In radio astronomy, the bigger the telescope, the better. And in 2016, the Chinese are expected to blow the international radio telescope competition out of the water with the Five-hundred-meter Aperture Spherical radio Telescope (FAST).
Construction has begun in the Guizhou Province in southern China where the world's largest single dish radio telescope will take up residency in a natural depression in the landscape, not dissimilar to the world-famous Arecibo radio telescope in Puerto Rico. However, FAST will be bigger, faster and more sensitive than Arecibo.
Featuring a 500 meter diameter "dish," FAST will contain 4,400 triangular aluminum panels, suspended inside the dish, each of which can be adjusted to deform the dish's overall shape. This ability means FAST, although rooted into the Guizhou countryside, will have some generous maneuverability.

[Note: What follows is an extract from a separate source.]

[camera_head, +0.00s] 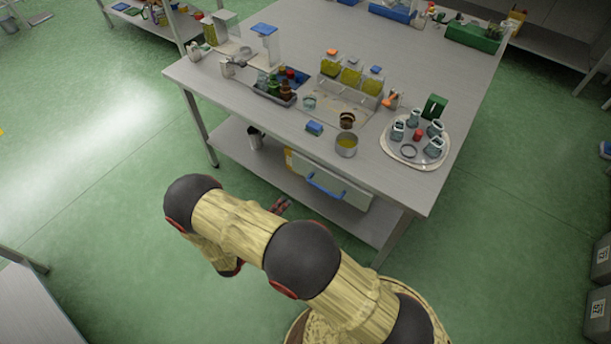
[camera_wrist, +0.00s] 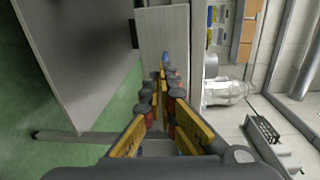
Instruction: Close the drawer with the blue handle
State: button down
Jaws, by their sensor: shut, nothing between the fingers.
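The drawer (camera_head: 345,193) has a pale front and hangs under the front edge of the grey worktable. Its blue handle (camera_head: 325,186) is a bar across the front. How far the drawer stands out is hard to tell, and its inside is hidden. My gripper (camera_head: 281,205) is shut and empty, in front of the table, a little left of the handle and apart from it in the picture. In the wrist view my gripper's fingers (camera_wrist: 162,82) point toward a pale panel (camera_wrist: 163,30). A small blue patch shows just beyond the fingertips, perhaps the handle.
The worktable (camera_head: 230,100) carries jars, a metal pot (camera_head: 346,145) and a round tray (camera_head: 408,164) near its front edge. A lower shelf (camera_head: 235,150) and table legs stand beneath. Grey bins (camera_head: 598,315) stand far right.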

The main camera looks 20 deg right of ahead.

One huge factor in choosing the Guizhou Province is that it is a remote location, generally free of interfering radio transmissions from populated areas. As my Discovery News colleague and radio astronomer Nicole Gugliuccialways reminds us, (radio) silence is golden.
Arecibo's fixed-dish design means it can only use 221 meters of its 305-meter dish at any one time. FAST will have the collecting power of the entire 305 meter Arecibo dish, and will be able to scan more of the sky in doing so -- it will be able to "tilt" its viewing angle 40 degrees from the vertical in all directions, a luxury Arecibo never had.